This is all I wanted to know by now to prepare my project. In case I need
to progress with it, I will contact you. Thank you very much for the
answer.
Cheers,
Marc
El dc., 29 juny 2016 a les 10:24, Joseph Allemandou (<
jallemandou(a)wikimedia.org>) va escriure:
> Hi Marc,
>
> The information you're after is not available in the data we collect, for
> at least two reasons
>
> - We don't collect data allowing to detect user sessions (no id-cookie
> or identifier)
> - We don't collect time spent on page
>
> Approximations could be made using finger-printing techniques as a proxy
> for sessions (with an important error on mobile due to ip-pooling), and
> successive events as boundaries for time spent on page.
> These approximations would in any case need an NDA.
>
> Cheers
> Joseph
>
> On Wed, Jun 29, 2016 at 9:16 AM, Marc Miquel <marcmiquel(a)gmail.com> wrote:
>
>> Thanks for the answer, Oliver.

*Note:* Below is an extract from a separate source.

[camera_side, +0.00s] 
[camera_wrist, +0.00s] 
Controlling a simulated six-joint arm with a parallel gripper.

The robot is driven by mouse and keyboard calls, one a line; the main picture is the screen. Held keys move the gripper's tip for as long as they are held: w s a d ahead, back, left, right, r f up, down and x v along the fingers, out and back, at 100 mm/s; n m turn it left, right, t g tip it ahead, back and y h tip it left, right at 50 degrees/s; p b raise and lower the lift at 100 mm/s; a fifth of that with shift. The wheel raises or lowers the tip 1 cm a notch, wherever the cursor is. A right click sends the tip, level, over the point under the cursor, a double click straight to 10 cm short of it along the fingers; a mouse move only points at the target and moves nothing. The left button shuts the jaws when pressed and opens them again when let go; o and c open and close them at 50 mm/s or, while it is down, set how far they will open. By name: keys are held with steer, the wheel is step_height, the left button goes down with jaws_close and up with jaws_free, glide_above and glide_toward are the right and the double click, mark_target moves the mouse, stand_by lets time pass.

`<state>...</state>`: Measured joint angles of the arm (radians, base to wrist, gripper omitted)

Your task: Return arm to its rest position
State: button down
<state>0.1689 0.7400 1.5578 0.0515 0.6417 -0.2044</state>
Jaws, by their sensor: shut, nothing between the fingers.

But I am not sure it answers my
>> questions. I'd like to study aspects like how much time is spent in
>> certain pages, as a proxy of how content is approached/read/understood. I'd
>> be happy with time of entering the page, time of leaving. This is not
>> entirely centered on 'user activity', but I said that because I imagined
>> data would be stored in a similar way to editor sessions, or in a database
>> and I would need to do the time calculations.
>>
>> Cheers,
>>
>> Marc
>>
>>
>> El dc., 29 juny, 2016 03:11, Oliver Keyes <ironholds(a)gmail.com> va
>> escriure:
>>
>>> If historic data is okay, there's already a dataset released (
>>> https://figshare.com/articles/Activity_Sessions_datasets/1291033) that
>>> was designed specifically to answer questions around how to best calculate
>>> session length with regards to Wikipedia (http://arxiv.org/abs/1411.2878
>>> )
>>>
>>> On Tue, Jun 28, 2016 at 3:42 PM, Marc Miquel <marcmiquel(a)gmail.com>
>>> wrote:
>>>
>>>> Hello!
>>>>
>>>> I was thinking about user sessions, yes, so this would mean to
>>>> aggregate pageviews visited by a user during a short amount of time (I
>>>> should check the cutoff, but it could be around an hour or less).
>>>>
>>>> I am particularly interested in understanding the order in which pages
>>>> are seen (start, end), duration, etc.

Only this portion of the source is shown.